Task brief:
Copy each line exactly. Leave nothing out.

Data segment:
--

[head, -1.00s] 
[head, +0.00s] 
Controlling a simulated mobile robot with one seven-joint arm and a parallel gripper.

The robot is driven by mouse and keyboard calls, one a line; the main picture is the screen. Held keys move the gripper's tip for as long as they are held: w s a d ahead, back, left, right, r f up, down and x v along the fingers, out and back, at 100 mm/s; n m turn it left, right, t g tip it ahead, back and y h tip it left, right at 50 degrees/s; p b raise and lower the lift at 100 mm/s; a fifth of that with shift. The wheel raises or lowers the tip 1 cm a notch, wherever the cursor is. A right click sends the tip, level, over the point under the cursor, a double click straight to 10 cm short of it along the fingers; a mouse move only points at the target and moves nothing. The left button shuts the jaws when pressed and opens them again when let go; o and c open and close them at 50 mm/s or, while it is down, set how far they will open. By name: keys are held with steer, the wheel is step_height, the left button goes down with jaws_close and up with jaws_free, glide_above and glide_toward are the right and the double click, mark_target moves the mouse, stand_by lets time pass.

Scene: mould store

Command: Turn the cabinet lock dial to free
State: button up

--

Response to the task:
[head, -1.00s] 
[head, +0.00s] 
Controlling a simulated mobile robot with one seven-joint arm and a parallel gripper.

The robot is driven by mouse and keyboard calls, one a line; the main picture is the screen. Held keys move the gripper's tip for as long as they are held: w s a d ahead, back, left, right, r f up, down and x v along the fingers, out and back, at 100 mm/s; n m turn it left, right, t g tip it ahead, back and y h tip it left, right at 50 degrees/s; p b raise and lower the lift at 100 mm/s; a fifth of that with shift. The wheel raises or lowers the tip 1 cm a notch, wherever the cursor is. A right click sends the tip, level, over the point under the cursor, a double click straight to 10 cm short of it along the fingers; a mouse move only points at the target and moves nothing. The left button shuts the jaws when pressed and opens them again when let go; o and c open and close them at 50 mm/s or, while it is down, set how far they will open. By name: keys are held with steer, the wheel is step_height, the left button goes down with jaws_close and up with jaws_free, glide_above and glide_toward are the right and the double click, mark_target moves the mouse, stand_by lets time pass.

Scene: mould store

Command: Turn the cabinet lock dial to free
State: button up

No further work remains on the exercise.